:: Records

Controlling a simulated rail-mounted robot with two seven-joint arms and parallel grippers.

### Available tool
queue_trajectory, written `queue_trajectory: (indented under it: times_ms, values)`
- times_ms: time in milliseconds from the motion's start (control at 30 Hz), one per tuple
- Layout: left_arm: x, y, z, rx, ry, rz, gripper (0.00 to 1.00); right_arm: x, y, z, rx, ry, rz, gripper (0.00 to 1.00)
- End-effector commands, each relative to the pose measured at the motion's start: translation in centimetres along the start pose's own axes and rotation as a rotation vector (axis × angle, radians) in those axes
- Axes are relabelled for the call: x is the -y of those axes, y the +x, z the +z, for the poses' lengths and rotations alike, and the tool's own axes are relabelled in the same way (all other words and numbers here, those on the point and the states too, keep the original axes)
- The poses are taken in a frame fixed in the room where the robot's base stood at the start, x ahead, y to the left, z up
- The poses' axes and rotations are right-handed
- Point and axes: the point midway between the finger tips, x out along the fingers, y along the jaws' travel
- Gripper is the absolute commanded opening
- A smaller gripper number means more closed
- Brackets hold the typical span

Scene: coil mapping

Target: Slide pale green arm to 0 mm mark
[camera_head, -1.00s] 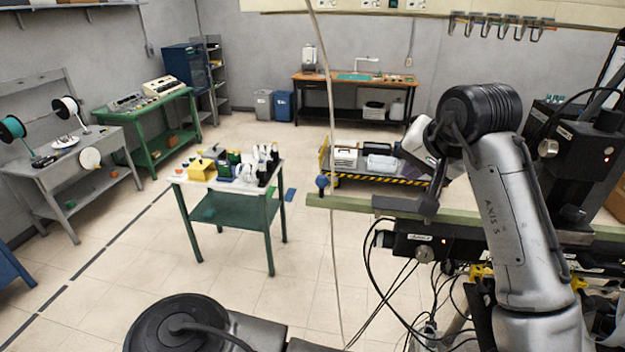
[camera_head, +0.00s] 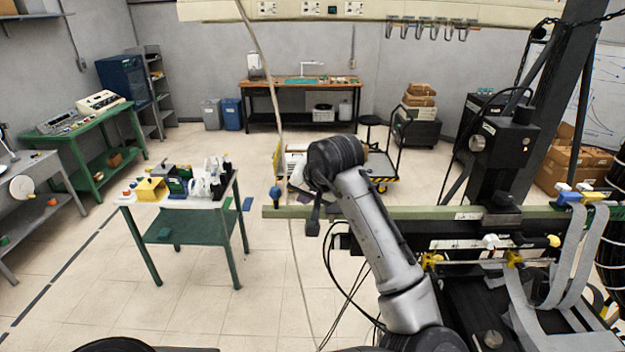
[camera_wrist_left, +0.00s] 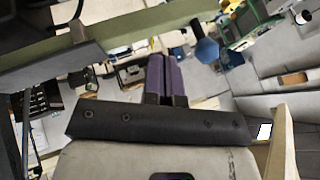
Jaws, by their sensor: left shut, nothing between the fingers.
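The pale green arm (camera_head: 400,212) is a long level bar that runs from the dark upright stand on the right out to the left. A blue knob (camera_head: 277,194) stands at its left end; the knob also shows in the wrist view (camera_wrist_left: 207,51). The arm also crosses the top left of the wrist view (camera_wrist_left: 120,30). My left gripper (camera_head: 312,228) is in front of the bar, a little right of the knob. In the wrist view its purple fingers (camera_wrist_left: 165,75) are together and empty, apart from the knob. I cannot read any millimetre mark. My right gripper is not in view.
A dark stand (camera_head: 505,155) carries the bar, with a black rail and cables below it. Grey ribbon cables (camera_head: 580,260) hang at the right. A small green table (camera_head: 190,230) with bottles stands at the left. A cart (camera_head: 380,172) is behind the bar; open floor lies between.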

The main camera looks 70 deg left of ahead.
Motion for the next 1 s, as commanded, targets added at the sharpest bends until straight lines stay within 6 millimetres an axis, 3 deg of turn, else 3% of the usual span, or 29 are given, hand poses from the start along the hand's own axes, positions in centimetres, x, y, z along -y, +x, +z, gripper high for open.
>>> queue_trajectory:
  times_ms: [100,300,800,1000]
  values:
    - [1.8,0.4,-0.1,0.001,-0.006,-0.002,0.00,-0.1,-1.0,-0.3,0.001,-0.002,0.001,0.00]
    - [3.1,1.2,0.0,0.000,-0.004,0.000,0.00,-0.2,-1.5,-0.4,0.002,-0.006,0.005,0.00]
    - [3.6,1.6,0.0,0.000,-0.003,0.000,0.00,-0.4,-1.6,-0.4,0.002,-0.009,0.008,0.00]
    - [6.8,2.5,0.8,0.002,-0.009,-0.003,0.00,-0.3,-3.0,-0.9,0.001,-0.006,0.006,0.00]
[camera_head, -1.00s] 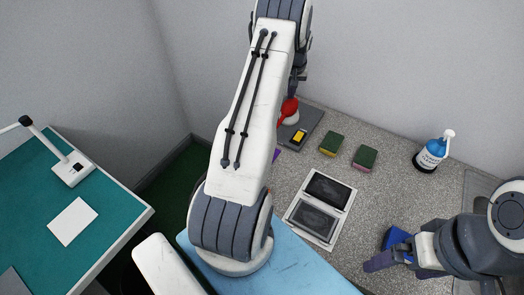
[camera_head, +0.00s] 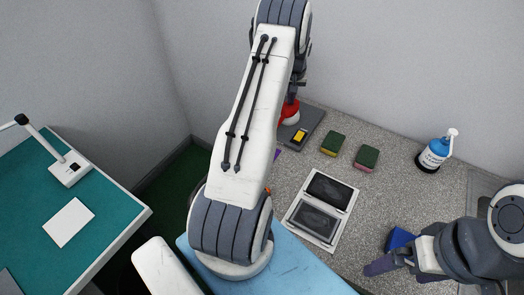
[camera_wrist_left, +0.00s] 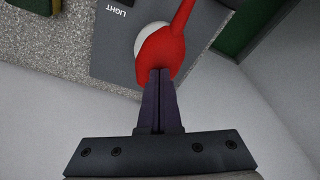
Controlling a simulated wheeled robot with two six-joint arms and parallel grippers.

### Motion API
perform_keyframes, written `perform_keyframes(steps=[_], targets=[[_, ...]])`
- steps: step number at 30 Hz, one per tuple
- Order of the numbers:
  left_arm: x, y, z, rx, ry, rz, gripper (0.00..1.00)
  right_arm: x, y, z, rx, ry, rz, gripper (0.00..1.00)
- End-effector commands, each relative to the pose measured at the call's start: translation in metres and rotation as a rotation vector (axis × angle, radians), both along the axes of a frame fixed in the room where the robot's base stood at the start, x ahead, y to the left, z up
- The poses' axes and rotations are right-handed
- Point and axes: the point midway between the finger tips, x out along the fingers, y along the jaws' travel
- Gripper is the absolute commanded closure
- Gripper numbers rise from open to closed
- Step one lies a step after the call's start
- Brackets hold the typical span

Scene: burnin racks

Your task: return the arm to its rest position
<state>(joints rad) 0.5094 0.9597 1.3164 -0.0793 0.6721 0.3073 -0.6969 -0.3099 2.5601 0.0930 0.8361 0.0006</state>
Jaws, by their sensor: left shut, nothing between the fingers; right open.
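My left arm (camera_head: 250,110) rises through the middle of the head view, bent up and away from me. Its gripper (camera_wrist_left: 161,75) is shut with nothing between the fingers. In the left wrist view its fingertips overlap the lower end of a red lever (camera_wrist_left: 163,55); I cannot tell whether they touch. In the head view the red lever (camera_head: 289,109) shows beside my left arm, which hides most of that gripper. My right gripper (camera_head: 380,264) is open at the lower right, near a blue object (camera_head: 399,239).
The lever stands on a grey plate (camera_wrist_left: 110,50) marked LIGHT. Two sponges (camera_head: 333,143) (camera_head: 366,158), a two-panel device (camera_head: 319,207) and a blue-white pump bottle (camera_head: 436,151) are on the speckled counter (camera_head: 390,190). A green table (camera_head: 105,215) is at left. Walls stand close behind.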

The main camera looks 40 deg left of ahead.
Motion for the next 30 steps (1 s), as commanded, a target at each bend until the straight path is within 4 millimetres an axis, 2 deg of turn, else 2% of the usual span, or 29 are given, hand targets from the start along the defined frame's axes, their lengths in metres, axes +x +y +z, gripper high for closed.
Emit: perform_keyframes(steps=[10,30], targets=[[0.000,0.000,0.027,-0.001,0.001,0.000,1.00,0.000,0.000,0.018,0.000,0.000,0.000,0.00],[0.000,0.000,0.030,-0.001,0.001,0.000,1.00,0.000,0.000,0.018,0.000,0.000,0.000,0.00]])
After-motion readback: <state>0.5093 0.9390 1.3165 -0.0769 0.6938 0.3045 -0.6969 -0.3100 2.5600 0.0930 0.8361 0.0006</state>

::::
:: Records

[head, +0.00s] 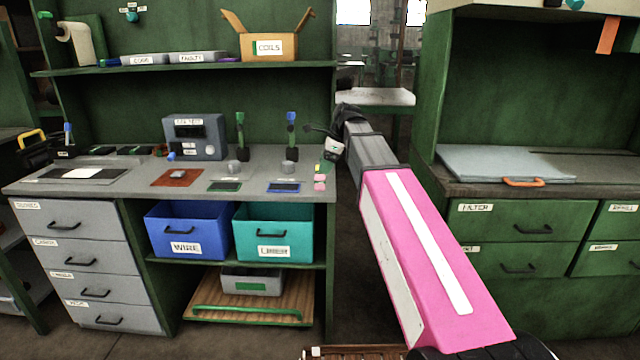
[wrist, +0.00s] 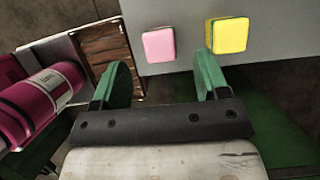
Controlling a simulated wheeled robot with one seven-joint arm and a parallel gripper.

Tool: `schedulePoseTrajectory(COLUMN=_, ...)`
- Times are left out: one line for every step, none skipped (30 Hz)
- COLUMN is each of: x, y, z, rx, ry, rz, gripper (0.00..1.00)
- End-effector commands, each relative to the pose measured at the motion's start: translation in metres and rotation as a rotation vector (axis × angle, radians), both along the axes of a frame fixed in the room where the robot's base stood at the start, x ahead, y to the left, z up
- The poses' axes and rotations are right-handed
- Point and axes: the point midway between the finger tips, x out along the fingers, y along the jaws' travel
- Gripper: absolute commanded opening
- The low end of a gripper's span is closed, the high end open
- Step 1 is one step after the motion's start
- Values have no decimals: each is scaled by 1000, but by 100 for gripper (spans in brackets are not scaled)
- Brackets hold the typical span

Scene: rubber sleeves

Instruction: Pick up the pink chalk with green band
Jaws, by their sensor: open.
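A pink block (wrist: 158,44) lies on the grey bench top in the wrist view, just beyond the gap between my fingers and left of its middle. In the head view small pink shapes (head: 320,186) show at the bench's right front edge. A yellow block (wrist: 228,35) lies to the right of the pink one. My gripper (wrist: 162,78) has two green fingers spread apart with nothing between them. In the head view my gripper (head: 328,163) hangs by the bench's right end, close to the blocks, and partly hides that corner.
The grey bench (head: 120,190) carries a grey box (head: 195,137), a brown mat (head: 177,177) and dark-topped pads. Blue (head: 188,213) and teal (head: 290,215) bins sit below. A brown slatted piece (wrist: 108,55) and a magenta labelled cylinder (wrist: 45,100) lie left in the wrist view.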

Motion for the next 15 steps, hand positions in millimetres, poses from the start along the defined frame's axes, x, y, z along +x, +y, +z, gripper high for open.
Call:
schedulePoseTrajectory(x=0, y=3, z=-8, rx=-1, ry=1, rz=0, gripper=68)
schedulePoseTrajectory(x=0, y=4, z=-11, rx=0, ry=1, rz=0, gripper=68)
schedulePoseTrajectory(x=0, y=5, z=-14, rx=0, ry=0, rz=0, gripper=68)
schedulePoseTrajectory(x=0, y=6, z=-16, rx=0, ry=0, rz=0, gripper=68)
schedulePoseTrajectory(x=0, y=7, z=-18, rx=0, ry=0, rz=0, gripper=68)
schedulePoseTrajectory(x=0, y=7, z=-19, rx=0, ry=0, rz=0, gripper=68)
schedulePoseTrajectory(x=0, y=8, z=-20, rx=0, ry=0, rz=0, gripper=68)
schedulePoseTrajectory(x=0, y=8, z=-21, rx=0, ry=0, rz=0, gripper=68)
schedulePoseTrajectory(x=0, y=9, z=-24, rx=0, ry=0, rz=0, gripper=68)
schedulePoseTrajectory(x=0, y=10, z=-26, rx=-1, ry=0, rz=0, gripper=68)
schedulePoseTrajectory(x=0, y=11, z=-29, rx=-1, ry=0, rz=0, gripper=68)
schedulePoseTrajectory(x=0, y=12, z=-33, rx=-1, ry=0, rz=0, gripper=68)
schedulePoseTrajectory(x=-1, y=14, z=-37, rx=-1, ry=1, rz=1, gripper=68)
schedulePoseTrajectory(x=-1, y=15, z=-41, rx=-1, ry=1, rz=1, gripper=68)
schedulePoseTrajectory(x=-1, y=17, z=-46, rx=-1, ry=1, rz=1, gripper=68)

::::

## Aim of the task
Transcribe, exactly and without additions, the lines of the records above, beginning with the line that contains "Controlling a simulated rail-mounted" and ending with the line that contains "Scene: coil mapping", both included.

## Full response
Controlling a simulated rail-mounted robot with two seven-joint arms and parallel grippers.

### Available tool
queue_trajectory, written `queue_trajectory: (indented under it: times_ms, values)`
- times_ms: time in milliseconds from the motion's start (control at 30 Hz), one per tuple
- Layout: left_arm: x, y, z, rx, ry, rz, gripper (0.00 to 1.00); right_arm: x, y, z, rx, ry, rz, gripper (0.00 to 1.00)
- End-effector commands, each relative to the pose measured at the motion's start: translation in centimetres along the start pose's own axes and rotation as a rotation vector (axis × angle, radians) in those axes
- Axes are relabelled for the call: x is the -y of those axes, y the +x, z the +z, for the poses' lengths and rotations alike, and the tool's own axes are relabelled in the same way (all other words and numbers here, those on the point and the states too, keep the original axes)
- The poses are taken in a frame fixed in the room where the robot's base stood at the start, x ahead, y to the left, z up
- The poses' axes and rotations are right-handed
- Point and axes: the point midway between the finger tips, x out along the fingers, y along the jaws' travel
- Gripper is the absolute commanded opening
- A smaller gripper number means more closed
- Brackets hold the typical span

Scene: coil mapping

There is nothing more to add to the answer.